INFORMATION SUPPLIED
::::::
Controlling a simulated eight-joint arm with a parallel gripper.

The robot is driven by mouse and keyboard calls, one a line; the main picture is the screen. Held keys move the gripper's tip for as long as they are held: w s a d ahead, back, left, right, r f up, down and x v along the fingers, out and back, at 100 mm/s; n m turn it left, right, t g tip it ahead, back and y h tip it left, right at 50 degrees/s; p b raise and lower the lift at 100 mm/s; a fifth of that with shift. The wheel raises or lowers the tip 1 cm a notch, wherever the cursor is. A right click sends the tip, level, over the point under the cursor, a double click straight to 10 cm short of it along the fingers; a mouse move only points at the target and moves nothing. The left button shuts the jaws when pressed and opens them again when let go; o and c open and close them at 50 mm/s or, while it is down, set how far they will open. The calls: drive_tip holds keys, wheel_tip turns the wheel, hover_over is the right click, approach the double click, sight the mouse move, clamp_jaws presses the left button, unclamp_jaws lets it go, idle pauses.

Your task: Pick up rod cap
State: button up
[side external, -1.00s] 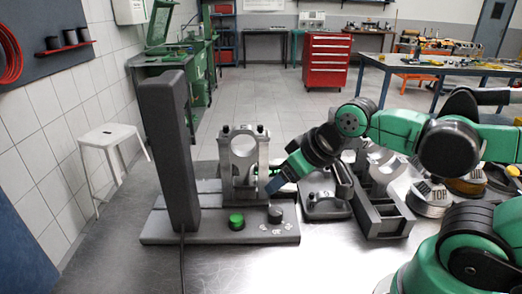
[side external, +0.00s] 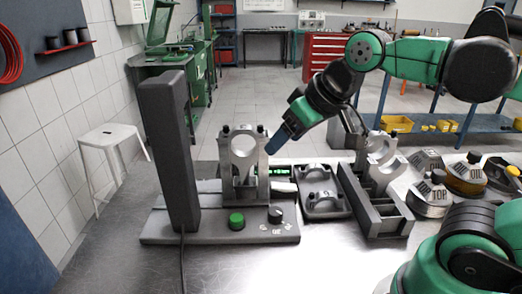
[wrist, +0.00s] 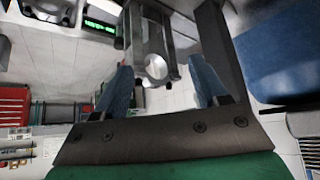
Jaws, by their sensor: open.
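A grey metal rod part with a large round opening and two dark bolts on top (side external: 243,150) stands upright in the fixture at centre left. Its upper arch looks like a rod cap. My gripper (side external: 279,139) has blue fingers and hangs tilted just right of this part's top. In the wrist view my gripper (wrist: 160,66) is open, its fingers apart on either side of a grey part with a round hole (wrist: 155,66). Nothing is visibly held. Another arched grey part (side external: 322,203) lies in a dark tray; I cannot tell whether it is the rod cap.
A tall dark column (side external: 167,155) stands left of the fixture base, which carries a green button (side external: 237,221) and a black knob (side external: 275,214). A green-lit display (side external: 279,171) is behind. The front bench is clear.

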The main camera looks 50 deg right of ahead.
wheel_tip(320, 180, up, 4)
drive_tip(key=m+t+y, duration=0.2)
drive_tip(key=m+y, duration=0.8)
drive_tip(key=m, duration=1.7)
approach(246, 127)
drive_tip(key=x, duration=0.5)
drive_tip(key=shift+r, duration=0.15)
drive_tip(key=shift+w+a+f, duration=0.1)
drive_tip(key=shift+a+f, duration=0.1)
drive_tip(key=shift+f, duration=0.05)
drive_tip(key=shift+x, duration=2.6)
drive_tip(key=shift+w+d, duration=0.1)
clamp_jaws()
::::::
TASK TO COMPLETE
Reproduce each line exactly, please, except for any pictures.

FULL SOLUTION
Controlling a simulated eight-joint arm with a parallel gripper.

The robot is driven by mouse and keyboard calls, one a line; the main picture is the screen. Held keys move the gripper's tip for as long as they are held: w s a d ahead, back, left, right, r f up, down and x v along the fingers, out and back, at 100 mm/s; n m turn it left, right, t g tip it ahead, back and y h tip it left, right at 50 degrees/s; p b raise and lower the lift at 100 mm/s; a fifth of that with shift. The wheel raises or lowers the tip 1 cm a notch, wherever the cursor is. A right click sends the tip, level, over the point under the cursor, a double click straight to 10 cm short of it along the fingers; a mouse move only points at the target and moves nothing. The left button shuts the jaws when pressed and opens them again when let go; o and c open and close them at 50 mm/s or, while it is down, set how far they will open. The calls: drive_tip holds keys, wheel_tip turns the wheel, hover_over is the right click, approach the double click, sight the mouse move, clamp_jaws presses the left button, unclamp_jaws lets it go, idle pauses.

Your task: Pick up rod cap
State: button up
[side external, -1.00s] 
[side external, +0.00s] 
[wrist, +0.00s] 
Jaws, by their sensor: open.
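A grey metal rod part with a large round opening and two dark bolts on top (side external: 243,150) stands upright in the fixture at centre left. Its upper arch looks like a rod cap. My gripper (side external: 279,139) has blue fingers and hangs tilted just right of this part's top. In the wrist view my gripper (wrist: 160,66) is open, its fingers apart on either side of a grey part with a round hole (wrist: 155,66). Nothing is visibly held. Another arched grey part (side external: 322,203) lies in a dark tray; I cannot tell whether it is the rod cap.
A tall dark column (side external: 167,155) stands left of the fixture base, which carries a green button (side external: 237,221) and a black knob (side external: 275,214). A green-lit display (side external: 279,171) is behind. The front bench is clear.

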The main camera looks 50 deg right of ahead.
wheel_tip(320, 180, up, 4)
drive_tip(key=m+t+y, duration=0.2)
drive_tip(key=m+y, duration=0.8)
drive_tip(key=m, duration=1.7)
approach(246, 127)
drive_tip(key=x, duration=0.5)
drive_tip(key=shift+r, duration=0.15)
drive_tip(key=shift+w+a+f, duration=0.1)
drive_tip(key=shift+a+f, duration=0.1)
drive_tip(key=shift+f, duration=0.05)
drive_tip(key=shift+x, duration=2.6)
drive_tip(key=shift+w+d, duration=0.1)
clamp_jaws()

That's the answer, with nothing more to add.